* _Objective_
Your task is to transcribe all the entries exactly, excluding pictures.

>>>

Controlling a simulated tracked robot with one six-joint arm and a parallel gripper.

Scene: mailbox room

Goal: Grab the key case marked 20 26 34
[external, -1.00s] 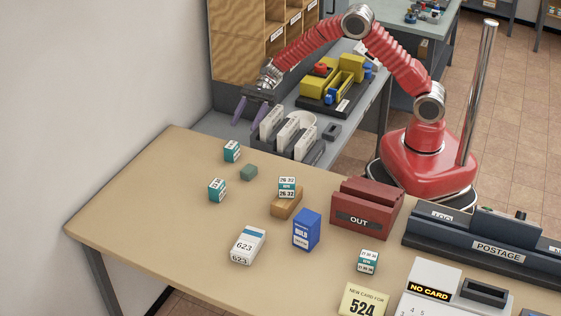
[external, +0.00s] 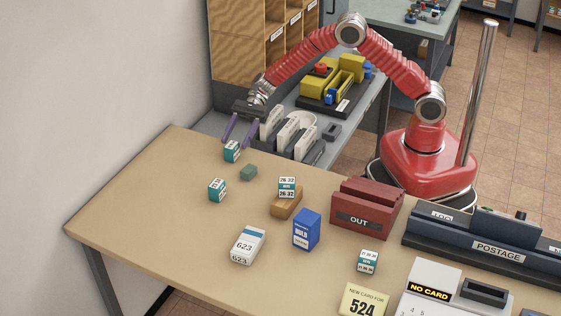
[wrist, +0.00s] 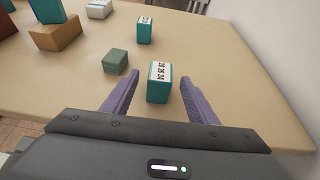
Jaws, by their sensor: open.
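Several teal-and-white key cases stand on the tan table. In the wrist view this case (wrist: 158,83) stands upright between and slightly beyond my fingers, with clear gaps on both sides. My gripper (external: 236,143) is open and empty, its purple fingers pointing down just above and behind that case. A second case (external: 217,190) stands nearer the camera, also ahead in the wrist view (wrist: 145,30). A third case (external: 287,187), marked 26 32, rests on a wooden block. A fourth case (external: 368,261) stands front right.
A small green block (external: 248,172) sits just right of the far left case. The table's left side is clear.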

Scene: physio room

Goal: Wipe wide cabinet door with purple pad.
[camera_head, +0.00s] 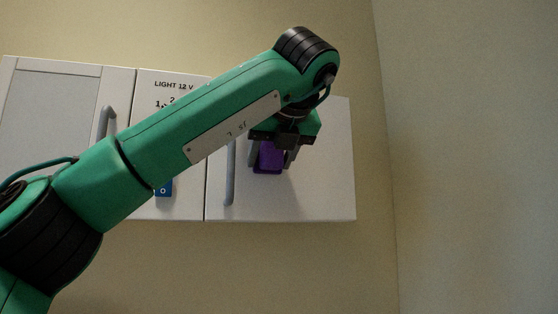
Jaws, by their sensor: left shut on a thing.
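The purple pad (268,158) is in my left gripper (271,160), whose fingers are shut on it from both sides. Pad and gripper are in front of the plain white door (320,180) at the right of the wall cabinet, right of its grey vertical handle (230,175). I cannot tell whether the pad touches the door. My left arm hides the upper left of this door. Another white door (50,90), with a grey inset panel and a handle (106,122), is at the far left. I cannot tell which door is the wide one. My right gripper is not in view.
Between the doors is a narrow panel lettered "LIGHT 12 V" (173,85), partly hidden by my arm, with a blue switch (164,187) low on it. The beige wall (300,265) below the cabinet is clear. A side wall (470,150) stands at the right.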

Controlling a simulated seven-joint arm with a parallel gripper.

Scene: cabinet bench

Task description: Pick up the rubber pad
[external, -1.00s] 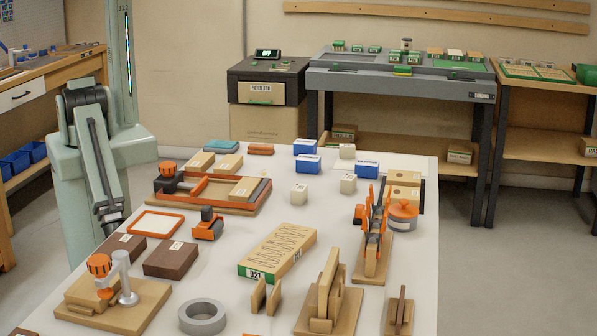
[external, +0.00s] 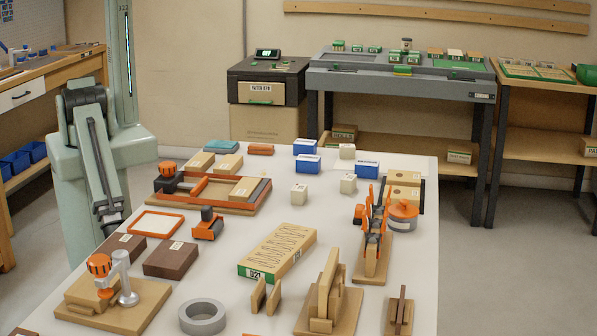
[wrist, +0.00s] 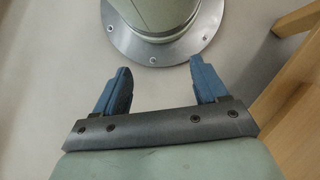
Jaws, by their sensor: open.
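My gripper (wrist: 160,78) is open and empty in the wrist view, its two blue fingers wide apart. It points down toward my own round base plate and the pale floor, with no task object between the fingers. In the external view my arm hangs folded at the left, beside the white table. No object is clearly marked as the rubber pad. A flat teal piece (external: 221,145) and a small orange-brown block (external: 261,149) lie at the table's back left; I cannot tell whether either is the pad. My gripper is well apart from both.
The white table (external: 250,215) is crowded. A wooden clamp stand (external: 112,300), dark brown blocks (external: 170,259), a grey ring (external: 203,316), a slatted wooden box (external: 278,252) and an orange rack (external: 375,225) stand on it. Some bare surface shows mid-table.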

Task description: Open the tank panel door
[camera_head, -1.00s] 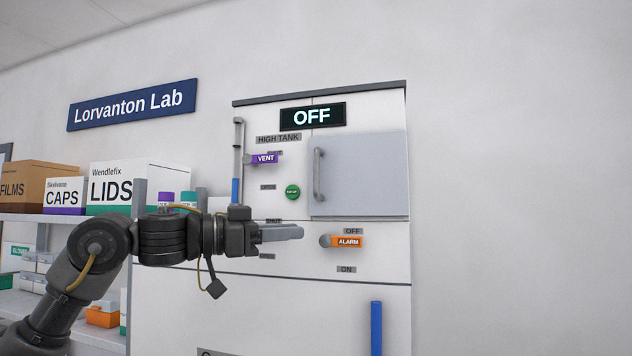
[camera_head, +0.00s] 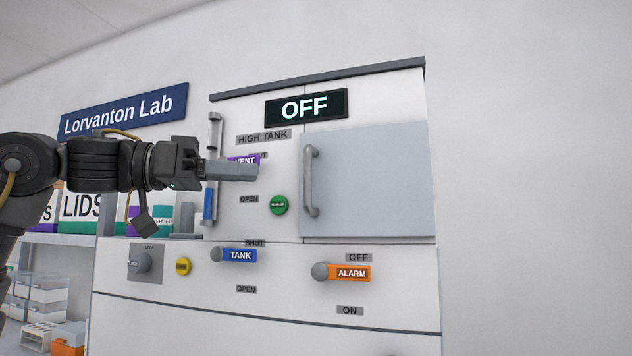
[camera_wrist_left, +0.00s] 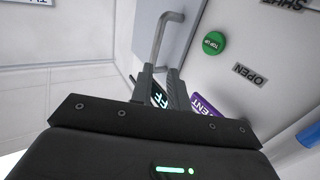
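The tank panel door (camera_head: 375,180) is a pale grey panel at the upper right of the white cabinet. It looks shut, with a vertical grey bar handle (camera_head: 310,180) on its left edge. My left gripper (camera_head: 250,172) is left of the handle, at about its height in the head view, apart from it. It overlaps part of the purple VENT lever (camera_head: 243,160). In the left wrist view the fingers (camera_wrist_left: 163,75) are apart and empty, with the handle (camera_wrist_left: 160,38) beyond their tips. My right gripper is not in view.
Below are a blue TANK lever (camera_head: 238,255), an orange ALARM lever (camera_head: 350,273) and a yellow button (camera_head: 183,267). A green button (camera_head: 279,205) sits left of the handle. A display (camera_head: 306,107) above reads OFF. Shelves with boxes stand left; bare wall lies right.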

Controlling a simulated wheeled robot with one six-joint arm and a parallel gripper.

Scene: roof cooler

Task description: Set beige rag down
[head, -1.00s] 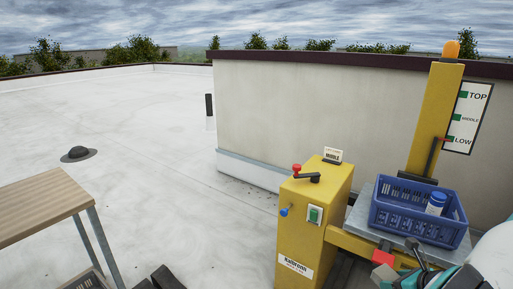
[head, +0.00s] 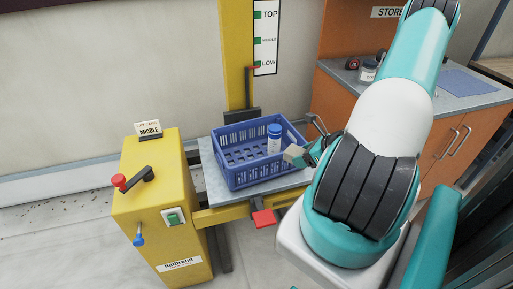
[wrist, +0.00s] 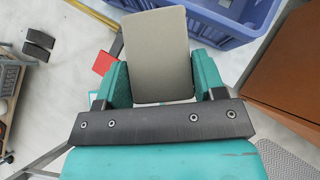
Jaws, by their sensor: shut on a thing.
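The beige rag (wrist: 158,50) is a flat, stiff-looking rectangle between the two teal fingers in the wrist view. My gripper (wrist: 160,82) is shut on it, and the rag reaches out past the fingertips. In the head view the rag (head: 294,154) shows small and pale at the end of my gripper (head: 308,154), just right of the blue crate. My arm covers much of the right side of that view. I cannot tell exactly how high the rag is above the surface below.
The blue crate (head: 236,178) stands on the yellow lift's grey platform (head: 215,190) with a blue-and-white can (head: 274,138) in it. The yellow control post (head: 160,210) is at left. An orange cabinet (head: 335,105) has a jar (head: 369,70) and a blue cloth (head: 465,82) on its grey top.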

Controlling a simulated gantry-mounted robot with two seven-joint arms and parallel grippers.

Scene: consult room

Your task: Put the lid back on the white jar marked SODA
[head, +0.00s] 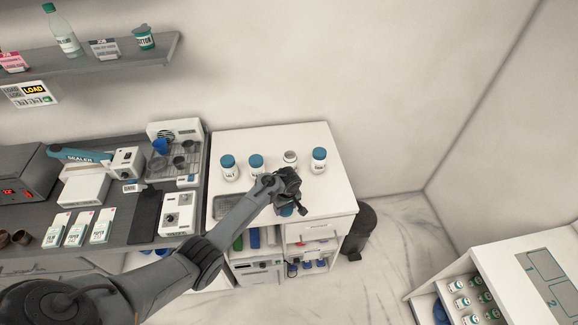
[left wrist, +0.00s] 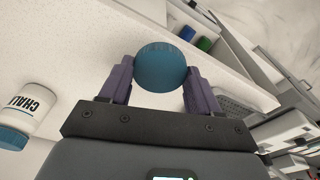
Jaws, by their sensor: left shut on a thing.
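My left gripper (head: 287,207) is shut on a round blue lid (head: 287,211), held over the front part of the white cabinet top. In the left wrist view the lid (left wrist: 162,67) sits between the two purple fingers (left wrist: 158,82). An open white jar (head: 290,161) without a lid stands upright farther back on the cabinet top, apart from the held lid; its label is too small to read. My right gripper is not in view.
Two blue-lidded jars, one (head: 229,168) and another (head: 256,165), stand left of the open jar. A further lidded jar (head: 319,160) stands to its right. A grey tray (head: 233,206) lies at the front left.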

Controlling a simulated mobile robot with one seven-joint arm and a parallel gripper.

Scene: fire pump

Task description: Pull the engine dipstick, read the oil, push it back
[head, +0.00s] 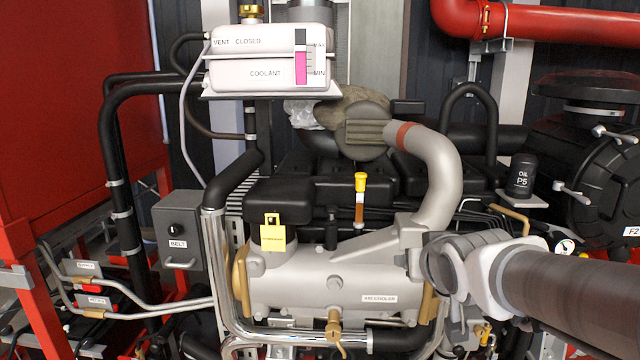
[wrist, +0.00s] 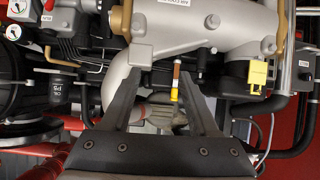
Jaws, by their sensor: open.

<<<

* _Output below_
Controlling a simulated tracked robot with one six-joint arm and a parallel gripper.

Scene: mailbox room

Goal: Grab the key case marked 20 26 34
[external, -1.00s] 
[external, +0.00s] 
[wrist, +0.00s] 
Jaws, by their sensor: open.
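Several teal-and-white key cases stand on the tan table. In the wrist view this case (wrist: 158,83) stands upright between and slightly beyond my fingers, with clear gaps on both sides. My gripper (external: 236,143) is open and empty, its purple fingers pointing down just above and behind that case. A second case (external: 217,190) stands nearer the camera, also ahead in the wrist view (wrist: 145,30). A third case (external: 287,187), marked 26 32, rests on a wooden block. A fourth case (external: 368,261) stands front right.
A small green block (external: 248,172) sits just right of the far left case. The table's left side is clear.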

Scene: physio room

Goal: Wipe wide cabinet door with purple pad.
[camera_head, +0.00s] 
Jaws, by their sensor: left shut on a thing.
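The purple pad (268,158) is in my left gripper (271,160), whose fingers are shut on it from both sides. Pad and gripper are in front of the plain white door (320,180) at the right of the wall cabinet, right of its grey vertical handle (230,175). I cannot tell whether the pad touches the door. My left arm hides the upper left of this door. Another white door (50,90), with a grey inset panel and a handle (106,122), is at the far left. I cannot tell which door is the wide one. My right gripper is not in view.
Between the doors is a narrow panel lettered "LIGHT 12 V" (173,85), partly hidden by my arm, with a blue switch (164,187) low on it. The beige wall (300,265) below the cabinet is clear. A side wall (470,150) stands at the right.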

Controlling a simulated seven-joint arm with a parallel gripper.

Scene: cabinet bench

Task description: Pick up the rubber pad
[external, -1.00s] 
[external, +0.00s] 
[wrist, +0.00s] 
Jaws, by their sensor: open.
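My gripper (wrist: 160,78) is open and empty in the wrist view, its two blue fingers wide apart. It points down toward my own round base plate and the pale floor, with no task object between the fingers. In the external view my arm hangs folded at the left, beside the white table. No object is clearly marked as the rubber pad. A flat teal piece (external: 221,145) and a small orange-brown block (external: 261,149) lie at the table's back left; I cannot tell whether either is the pad. My gripper is well apart from both.
The white table (external: 250,215) is crowded. A wooden clamp stand (external: 112,300), dark brown blocks (external: 170,259), a grey ring (external: 203,316), a slatted wooden box (external: 278,252) and an orange rack (external: 375,225) stand on it. Some bare surface shows mid-table.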

Task description: Open the tank panel door
[camera_head, -1.00s] 
[camera_head, +0.00s] 
[camera_wrist_left, +0.00s] 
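The tank panel door (camera_head: 375,180) is a pale grey panel at the upper right of the white cabinet. It looks shut, with a vertical grey bar handle (camera_head: 310,180) on its left edge. My left gripper (camera_head: 250,172) is left of the handle, at about its height in the head view, apart from it. It overlaps part of the purple VENT lever (camera_head: 243,160). In the left wrist view the fingers (camera_wrist_left: 163,75) are apart and empty, with the handle (camera_wrist_left: 160,38) beyond their tips. My right gripper is not in view.
Below are a blue TANK lever (camera_head: 238,255), an orange ALARM lever (camera_head: 350,273) and a yellow button (camera_head: 183,267). A green button (camera_head: 279,205) sits left of the handle. A display (camera_head: 306,107) above reads OFF. Shelves with boxes stand left; bare wall lies right.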

Controlling a simulated wheeled robot with one six-joint arm and a parallel gripper.

Scene: roof cooler

Task description: Set beige rag down
[head, -1.00s] 
[head, +0.00s] 
[wrist, +0.00s] 
Jaws, by their sensor: shut on a thing.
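The beige rag (wrist: 158,50) is a flat, stiff-looking rectangle between the two teal fingers in the wrist view. My gripper (wrist: 160,82) is shut on it, and the rag reaches out past the fingertips. In the head view the rag (head: 294,154) shows small and pale at the end of my gripper (head: 308,154), just right of the blue crate. My arm covers much of the right side of that view. I cannot tell exactly how high the rag is above the surface below.
The blue crate (head: 236,178) stands on the yellow lift's grey platform (head: 215,190) with a blue-and-white can (head: 274,138) in it. The yellow control post (head: 160,210) is at left. An orange cabinet (head: 335,105) has a jar (head: 369,70) and a blue cloth (head: 465,82) on its grey top.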

Controlling a simulated gantry-mounted robot with two seven-joint arms and parallel grippers.

Scene: consult room

Your task: Put the lid back on the white jar marked SODA
[head, +0.00s] 
[left wrist, +0.00s] 
Jaws, by their sensor: left shut on a thing.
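My left gripper (head: 287,207) is shut on a round blue lid (head: 287,211), held over the front part of the white cabinet top. In the left wrist view the lid (left wrist: 162,67) sits between the two purple fingers (left wrist: 158,82). An open white jar (head: 290,161) without a lid stands upright farther back on the cabinet top, apart from the held lid; its label is too small to read. My right gripper is not in view.
Two blue-lidded jars, one (head: 229,168) and another (head: 256,165), stand left of the open jar. A further lidded jar (head: 319,160) stands to its right. A grey tray (head: 233,206) lies at the front left.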

Controlling a simulated mobile robot with one seven-joint arm and a parallel gripper.

Scene: fire pump

Task description: Pull the engine dipstick, read the oil, push it back
[head, +0.00s] 
[wrist, +0.00s] 
Jaws, by their sensor: open.

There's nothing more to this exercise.